EXERCISE INSTRUCTIONS
Transcribe only the lines from the line with "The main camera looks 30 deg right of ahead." through the line with "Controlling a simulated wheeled", exactly, counting both of those lines as part of the stretch.

[Robot state and action records]
◆ ◆ ◆

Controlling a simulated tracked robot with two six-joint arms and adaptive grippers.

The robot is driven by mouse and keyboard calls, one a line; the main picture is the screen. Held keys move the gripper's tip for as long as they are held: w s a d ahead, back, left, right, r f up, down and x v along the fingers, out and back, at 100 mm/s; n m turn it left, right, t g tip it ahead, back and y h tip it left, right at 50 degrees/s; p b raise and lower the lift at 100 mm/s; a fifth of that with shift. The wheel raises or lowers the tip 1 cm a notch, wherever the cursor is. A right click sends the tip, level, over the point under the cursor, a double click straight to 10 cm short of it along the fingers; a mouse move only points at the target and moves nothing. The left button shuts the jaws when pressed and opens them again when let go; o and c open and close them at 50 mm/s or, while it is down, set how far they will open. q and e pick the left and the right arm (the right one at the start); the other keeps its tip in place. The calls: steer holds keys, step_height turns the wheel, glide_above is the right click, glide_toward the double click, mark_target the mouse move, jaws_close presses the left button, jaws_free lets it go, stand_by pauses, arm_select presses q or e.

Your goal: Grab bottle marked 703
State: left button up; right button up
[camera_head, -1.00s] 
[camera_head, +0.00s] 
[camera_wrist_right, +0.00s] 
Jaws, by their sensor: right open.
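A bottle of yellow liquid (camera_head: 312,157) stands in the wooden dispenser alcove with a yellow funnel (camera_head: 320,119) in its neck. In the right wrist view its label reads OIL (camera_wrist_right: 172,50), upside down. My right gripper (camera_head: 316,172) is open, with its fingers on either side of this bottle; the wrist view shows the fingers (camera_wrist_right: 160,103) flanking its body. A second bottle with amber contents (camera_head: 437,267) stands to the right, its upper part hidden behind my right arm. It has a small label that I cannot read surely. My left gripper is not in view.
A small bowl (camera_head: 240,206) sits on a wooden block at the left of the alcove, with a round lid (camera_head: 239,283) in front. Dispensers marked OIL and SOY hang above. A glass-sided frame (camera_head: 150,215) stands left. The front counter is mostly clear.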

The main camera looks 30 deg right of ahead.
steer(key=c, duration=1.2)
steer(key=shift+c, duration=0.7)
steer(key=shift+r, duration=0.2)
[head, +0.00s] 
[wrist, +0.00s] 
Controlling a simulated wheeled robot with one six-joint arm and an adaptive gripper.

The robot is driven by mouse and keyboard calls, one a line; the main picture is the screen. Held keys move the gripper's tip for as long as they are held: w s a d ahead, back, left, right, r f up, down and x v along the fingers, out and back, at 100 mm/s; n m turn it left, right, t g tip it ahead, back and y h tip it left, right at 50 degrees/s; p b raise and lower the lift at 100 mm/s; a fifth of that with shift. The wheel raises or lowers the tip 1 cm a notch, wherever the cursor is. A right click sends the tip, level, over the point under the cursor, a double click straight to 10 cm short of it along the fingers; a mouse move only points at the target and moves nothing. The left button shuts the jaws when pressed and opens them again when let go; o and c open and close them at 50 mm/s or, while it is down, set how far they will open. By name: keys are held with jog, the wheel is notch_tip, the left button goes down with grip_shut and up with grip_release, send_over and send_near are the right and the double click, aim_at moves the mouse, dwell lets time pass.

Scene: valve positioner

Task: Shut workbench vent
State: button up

◆ ◆ ◆

OUTPUT
The main camera looks 30 deg right of ahead.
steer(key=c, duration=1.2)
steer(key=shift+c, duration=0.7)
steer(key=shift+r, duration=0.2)
[head, +0.00s] 
[wrist, +0.00s] 
Controlling a simulated wheeled robot with one six-joint arm and an adaptive gripper.

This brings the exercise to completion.